Rows about robot tasks
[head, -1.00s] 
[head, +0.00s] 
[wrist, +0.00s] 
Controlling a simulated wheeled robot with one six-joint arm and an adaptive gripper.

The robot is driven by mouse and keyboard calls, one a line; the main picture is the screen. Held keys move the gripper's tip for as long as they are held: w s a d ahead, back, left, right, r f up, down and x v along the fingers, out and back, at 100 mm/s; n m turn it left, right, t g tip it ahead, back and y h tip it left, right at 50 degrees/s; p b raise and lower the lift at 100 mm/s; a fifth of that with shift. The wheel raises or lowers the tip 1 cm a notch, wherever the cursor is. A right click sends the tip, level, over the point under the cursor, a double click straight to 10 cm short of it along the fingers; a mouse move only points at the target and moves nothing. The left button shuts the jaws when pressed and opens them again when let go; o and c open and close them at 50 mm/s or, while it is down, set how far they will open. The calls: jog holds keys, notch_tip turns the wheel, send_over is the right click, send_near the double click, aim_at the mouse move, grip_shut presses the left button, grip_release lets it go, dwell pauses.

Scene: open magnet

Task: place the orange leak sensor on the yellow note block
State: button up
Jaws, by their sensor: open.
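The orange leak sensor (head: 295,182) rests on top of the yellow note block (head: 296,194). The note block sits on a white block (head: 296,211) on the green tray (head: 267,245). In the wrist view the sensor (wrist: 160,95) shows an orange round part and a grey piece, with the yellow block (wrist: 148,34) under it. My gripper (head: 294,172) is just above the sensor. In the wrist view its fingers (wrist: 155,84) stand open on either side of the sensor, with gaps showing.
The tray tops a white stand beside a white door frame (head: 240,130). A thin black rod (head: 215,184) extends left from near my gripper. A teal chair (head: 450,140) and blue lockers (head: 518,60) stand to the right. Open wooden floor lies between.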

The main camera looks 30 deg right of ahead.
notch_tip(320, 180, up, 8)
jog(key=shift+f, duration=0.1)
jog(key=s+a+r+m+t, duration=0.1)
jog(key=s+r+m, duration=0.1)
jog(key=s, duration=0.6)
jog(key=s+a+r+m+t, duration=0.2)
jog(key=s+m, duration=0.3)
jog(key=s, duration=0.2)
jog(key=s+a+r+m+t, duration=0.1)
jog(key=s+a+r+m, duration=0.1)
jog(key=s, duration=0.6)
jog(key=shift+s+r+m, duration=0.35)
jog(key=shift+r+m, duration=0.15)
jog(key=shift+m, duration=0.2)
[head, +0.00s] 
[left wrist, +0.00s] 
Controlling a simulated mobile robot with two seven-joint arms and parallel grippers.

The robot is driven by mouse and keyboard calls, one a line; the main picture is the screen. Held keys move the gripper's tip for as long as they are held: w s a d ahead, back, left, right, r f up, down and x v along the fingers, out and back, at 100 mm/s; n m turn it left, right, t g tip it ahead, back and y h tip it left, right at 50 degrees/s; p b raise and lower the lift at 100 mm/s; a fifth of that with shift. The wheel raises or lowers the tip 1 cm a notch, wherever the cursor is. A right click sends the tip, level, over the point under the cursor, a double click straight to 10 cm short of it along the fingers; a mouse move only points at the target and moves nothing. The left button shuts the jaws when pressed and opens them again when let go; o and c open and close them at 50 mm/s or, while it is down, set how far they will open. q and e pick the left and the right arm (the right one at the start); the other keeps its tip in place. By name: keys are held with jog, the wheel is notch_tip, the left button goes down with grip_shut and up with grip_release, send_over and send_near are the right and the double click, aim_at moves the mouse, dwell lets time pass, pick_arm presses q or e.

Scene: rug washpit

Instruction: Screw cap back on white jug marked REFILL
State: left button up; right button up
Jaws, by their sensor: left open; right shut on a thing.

- **THE TASK**:
Pull every line containing the word "Controlling" out of the material and copy it.

- **SOLUTION TO THIS EXERCISE**:
Controlling a simulated wheeled robot with one six-joint arm and an adaptive gripper.
Controlling a simulated mobile robot with two seven-joint arms and parallel grippers.

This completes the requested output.